--- Start ---

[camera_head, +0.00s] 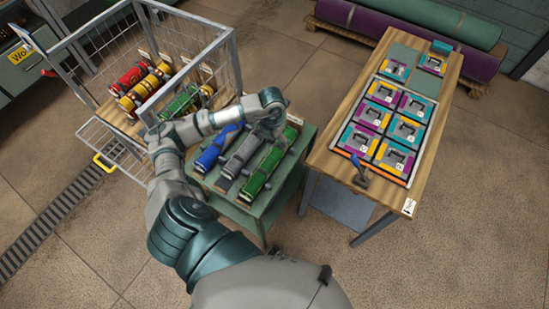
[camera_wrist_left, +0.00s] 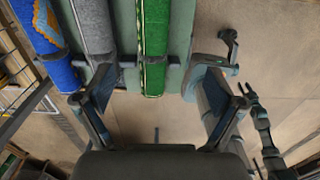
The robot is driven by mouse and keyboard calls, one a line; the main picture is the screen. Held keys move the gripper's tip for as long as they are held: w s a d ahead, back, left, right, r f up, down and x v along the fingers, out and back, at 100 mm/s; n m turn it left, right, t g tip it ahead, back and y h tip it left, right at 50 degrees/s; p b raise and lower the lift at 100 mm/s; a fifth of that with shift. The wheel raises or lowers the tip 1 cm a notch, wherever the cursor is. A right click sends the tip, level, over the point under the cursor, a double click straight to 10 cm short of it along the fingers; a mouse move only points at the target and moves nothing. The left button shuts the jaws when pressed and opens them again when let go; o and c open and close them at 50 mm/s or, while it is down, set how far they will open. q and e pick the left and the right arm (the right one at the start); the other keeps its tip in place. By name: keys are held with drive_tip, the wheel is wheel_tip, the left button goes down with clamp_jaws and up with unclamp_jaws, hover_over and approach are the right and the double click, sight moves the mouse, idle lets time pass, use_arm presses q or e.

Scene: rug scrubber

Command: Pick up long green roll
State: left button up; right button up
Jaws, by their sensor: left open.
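A long green roll (camera_head: 265,172) with a light-edged stripe lies on a small green table, right of a grey roll (camera_head: 243,150) and a blue roll (camera_head: 218,148). My left gripper (camera_head: 275,112) is above the far end of these rolls. In the left wrist view its two fingers (camera_wrist_left: 160,112) are wide apart and empty. The green roll (camera_wrist_left: 155,45) shows beyond them, between the fingers in the picture and not touched. A jointed dark part at the right of that view (camera_wrist_left: 262,125) looks like my right gripper; its jaw state is unclear.
Dark brackets hold the rolls on the green table (camera_head: 247,217). A wire cage cart (camera_head: 150,60) with red, yellow and green rolls stands left. A wooden workbench (camera_head: 333,175) with a colourful tile panel stands right. Large green and purple rolls (camera_head: 435,22) lie at the back.

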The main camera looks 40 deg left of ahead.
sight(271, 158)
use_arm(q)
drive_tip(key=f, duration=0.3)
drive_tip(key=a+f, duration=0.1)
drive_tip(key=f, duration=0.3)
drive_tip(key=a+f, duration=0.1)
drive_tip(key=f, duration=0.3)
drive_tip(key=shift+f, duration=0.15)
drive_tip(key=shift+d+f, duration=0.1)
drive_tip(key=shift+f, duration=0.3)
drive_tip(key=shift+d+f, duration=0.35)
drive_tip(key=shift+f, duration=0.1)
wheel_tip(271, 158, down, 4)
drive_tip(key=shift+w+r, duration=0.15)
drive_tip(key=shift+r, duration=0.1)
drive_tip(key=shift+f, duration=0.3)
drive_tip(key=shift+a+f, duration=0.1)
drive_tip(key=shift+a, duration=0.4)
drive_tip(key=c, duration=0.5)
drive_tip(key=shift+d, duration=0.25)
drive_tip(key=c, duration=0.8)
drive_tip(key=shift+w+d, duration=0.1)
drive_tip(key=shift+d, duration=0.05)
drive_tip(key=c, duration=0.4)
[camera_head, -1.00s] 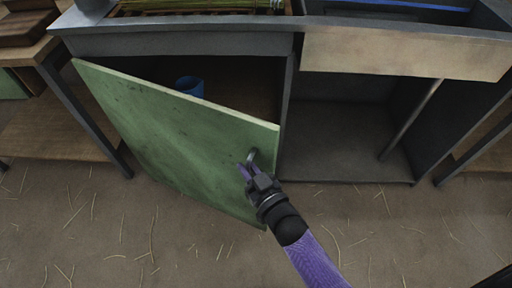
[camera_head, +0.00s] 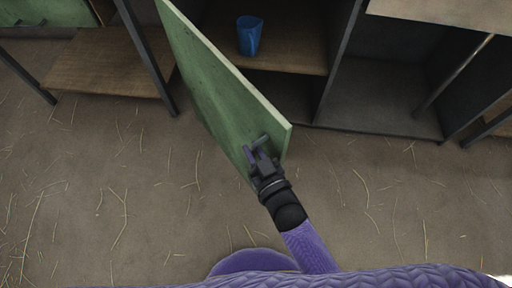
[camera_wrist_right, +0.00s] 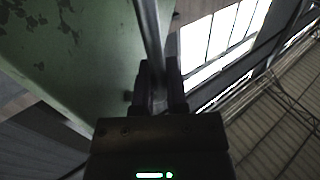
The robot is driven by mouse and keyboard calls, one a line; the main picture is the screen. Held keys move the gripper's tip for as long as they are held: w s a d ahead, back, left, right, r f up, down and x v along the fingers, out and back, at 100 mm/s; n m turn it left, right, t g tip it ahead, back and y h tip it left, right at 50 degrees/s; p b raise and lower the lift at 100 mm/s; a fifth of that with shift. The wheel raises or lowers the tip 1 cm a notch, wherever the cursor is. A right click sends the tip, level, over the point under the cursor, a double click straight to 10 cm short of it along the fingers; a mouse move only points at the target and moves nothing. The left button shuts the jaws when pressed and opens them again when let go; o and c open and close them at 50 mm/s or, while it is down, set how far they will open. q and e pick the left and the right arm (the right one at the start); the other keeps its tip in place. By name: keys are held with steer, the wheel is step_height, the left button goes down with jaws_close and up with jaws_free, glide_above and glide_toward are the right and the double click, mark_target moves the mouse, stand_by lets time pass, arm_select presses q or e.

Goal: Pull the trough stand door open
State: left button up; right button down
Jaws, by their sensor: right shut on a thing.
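The green trough stand door (camera_head: 215,95) stands swung open in the head view, hinged at its left side. Its free edge points towards me. My right gripper (camera_head: 257,155) is at the dark handle (camera_head: 262,141) near that free edge and is shut on it. In the right wrist view, the handle bar (camera_wrist_right: 151,40) runs down between the fingers of the gripper (camera_wrist_right: 158,80), with the green door (camera_wrist_right: 75,50) at the left. My left gripper is not in view.
A blue cup (camera_head: 249,36) stands on the wooden shelf (camera_head: 290,55) inside the opened compartment. An open grey compartment (camera_head: 375,95) is at the right. A wooden side shelf (camera_head: 105,70) with metal legs is at the left. The straw-strewn floor (camera_head: 120,200) in front is clear.

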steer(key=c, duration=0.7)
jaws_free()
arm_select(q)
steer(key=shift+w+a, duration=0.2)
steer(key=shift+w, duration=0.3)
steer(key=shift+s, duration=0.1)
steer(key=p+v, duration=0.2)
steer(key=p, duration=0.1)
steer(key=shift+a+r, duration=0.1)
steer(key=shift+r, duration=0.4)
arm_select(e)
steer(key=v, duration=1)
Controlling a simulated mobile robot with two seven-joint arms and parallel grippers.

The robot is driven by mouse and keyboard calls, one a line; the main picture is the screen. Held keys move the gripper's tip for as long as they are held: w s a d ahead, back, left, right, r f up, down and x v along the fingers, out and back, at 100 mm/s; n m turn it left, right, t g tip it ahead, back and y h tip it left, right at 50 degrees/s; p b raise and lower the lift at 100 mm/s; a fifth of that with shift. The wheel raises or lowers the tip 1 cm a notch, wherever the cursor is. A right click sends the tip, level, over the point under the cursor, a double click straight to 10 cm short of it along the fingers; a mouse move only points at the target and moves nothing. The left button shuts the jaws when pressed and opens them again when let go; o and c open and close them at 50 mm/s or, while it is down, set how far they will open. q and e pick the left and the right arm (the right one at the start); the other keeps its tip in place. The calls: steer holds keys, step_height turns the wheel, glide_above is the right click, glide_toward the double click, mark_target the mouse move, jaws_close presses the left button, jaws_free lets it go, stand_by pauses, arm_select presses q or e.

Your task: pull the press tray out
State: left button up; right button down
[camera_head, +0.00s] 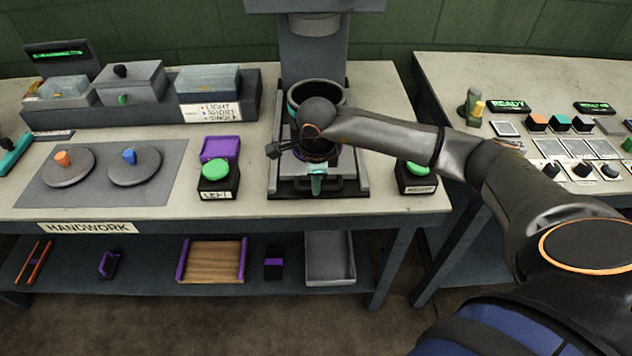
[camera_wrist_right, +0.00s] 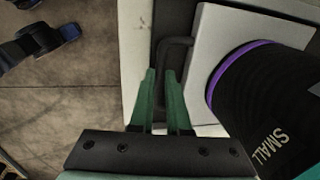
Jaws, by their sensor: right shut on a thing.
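The press tray (camera_head: 352,168) is a grey plate at the foot of the press (camera_head: 314,58), with a dark bar handle at its front edge. My right gripper (camera_head: 317,184) is shut on this handle. In the right wrist view its green fingers (camera_wrist_right: 163,100) close around the dark handle (camera_wrist_right: 172,52), beside the pale tray plate (camera_wrist_right: 207,45). A black cylinder marked SMALL (camera_wrist_right: 262,110), with a purple band, stands on the tray; my arm hides much of it in the head view. My left gripper is not in view.
Green buttons, left (camera_head: 217,172) and right (camera_head: 417,172), flank the press base. A purple-edged box (camera_head: 221,147) sits behind the left button. A grey mat with two discs (camera_head: 68,164) lies left. The floor in front of the bench is open.

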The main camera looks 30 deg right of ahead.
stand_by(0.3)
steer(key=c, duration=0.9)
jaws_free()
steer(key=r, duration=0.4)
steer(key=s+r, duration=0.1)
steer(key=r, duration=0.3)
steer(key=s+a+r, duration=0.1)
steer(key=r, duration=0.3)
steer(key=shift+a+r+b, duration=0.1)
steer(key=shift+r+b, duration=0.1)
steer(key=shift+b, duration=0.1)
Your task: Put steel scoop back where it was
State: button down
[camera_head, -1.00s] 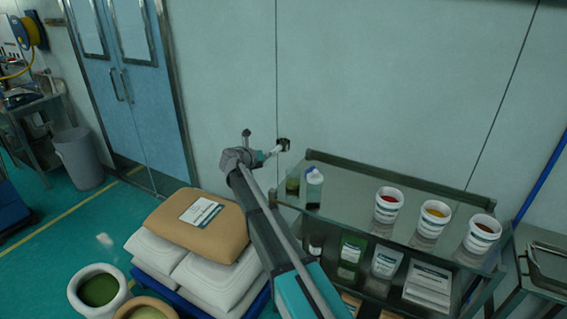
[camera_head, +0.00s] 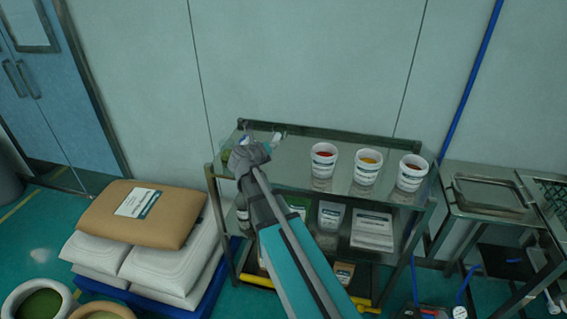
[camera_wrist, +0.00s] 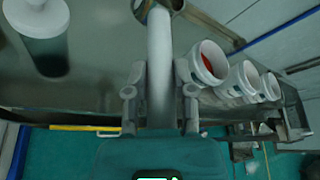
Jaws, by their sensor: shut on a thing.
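My gripper (camera_wrist: 160,100) is shut on the pale handle of the steel scoop (camera_wrist: 160,45) in the wrist view. The scoop's darker metal head is at the top edge of that view, partly cut off. In the head view my gripper (camera_head: 266,146) is over the back left part of the steel rack's top shelf (camera_head: 300,170). The scoop shows there only as a small pale shape (camera_head: 279,136) beyond the gripper. I cannot tell its height above the shelf.
A white-capped bottle (camera_wrist: 42,30) stands left of the scoop in the wrist view. Three white tubs, the nearest (camera_head: 323,160) with red contents, stand to the right on the top shelf. Stacked sacks (camera_head: 140,212) are left of the rack. A steel table (camera_head: 460,203) stands right.

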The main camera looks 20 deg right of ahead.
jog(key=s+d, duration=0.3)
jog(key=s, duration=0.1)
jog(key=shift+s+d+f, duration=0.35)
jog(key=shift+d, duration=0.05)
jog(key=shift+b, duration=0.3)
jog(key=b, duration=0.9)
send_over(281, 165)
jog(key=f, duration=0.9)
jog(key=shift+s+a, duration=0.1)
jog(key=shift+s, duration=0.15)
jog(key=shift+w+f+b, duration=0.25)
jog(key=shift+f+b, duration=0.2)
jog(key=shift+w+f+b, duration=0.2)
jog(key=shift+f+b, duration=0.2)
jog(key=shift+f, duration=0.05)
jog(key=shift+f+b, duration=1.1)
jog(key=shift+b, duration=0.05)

--- End ---

GOAL OF THE EXERCISE: From the entries above, copy out every line where the string "task" appears.

CORRECT RESPONSE:
Your task: pull the press tray out
Your task: Put steel scoop back where it was

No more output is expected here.